■ Exercise task
Give back all the data exactly, line by line.

■ Data provided

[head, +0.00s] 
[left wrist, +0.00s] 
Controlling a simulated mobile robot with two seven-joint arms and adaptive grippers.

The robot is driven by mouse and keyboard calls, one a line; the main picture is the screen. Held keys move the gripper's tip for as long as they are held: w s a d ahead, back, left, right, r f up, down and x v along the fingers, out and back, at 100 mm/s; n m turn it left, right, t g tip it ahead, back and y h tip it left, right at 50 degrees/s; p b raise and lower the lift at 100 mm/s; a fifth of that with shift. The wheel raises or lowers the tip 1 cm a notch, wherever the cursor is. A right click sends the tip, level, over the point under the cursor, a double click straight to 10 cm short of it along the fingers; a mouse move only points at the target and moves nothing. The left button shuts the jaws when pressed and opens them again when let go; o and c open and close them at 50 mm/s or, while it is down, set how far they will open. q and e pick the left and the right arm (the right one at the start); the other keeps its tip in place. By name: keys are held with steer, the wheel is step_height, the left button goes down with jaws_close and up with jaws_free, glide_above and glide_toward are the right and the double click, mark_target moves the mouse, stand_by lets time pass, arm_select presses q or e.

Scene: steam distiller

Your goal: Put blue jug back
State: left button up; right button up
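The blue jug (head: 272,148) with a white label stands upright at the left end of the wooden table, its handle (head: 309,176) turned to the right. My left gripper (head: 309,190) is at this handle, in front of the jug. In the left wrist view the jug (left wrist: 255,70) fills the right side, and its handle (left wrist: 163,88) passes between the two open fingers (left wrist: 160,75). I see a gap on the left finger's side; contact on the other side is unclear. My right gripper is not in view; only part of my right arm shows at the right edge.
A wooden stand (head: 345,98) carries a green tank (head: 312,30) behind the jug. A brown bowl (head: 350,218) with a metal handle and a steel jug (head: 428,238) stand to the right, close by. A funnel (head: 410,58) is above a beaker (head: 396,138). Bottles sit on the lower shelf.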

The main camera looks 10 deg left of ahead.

■ Result of this task
[head, +0.00s] 
[left wrist, +0.00s] 
Controlling a simulated mobile robot with two seven-joint arms and adaptive grippers.

The robot is driven by mouse and keyboard calls, one a line; the main picture is the screen. Held keys move the gripper's tip for as long as they are held: w s a d ahead, back, left, right, r f up, down and x v along the fingers, out and back, at 100 mm/s; n m turn it left, right, t g tip it ahead, back and y h tip it left, right at 50 degrees/s; p b raise and lower the lift at 100 mm/s; a fifth of that with shift. The wheel raises or lowers the tip 1 cm a notch, wherever the cursor is. A right click sends the tip, level, over the point under the cursor, a double click straight to 10 cm short of it along the fingers; a mouse move only points at the target and moves nothing. The left button shuts the jaws when pressed and opens them again when let go; o and c open and close them at 50 mm/s or, while it is down, set how far they will open. q and e pick the left and the right arm (the right one at the start); the other keeps its tip in place. By name: keys are held with steer, the wheel is step_height, the left button goes down with jaws_close and up with jaws_free, glide_above and glide_toward are the right and the double click, mark_target moves the mouse, stand_by lets time pass, arm_select presses q or e.

Scene: steam distiller

Your goal: Put blue jug back
State: left button up; right button up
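The blue jug (head: 272,148) with a white label stands upright at the left end of the wooden table, its handle (head: 309,176) turned to the right. My left gripper (head: 309,190) is at this handle, in front of the jug. In the left wrist view the jug (left wrist: 255,70) fills the right side, and its handle (left wrist: 163,88) passes between the two open fingers (left wrist: 160,75). I see a gap on the left finger's side; contact on the other side is unclear. My right gripper is not in view; only part of my right arm shows at the right edge.
A wooden stand (head: 345,98) carries a green tank (head: 312,30) behind the jug. A brown bowl (head: 350,218) with a metal handle and a steel jug (head: 428,238) stand to the right, close by. A funnel (head: 410,58) is above a beaker (head: 396,138). Bottles sit on the lower shelf.

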The main camera looks 10 deg left of ahead.

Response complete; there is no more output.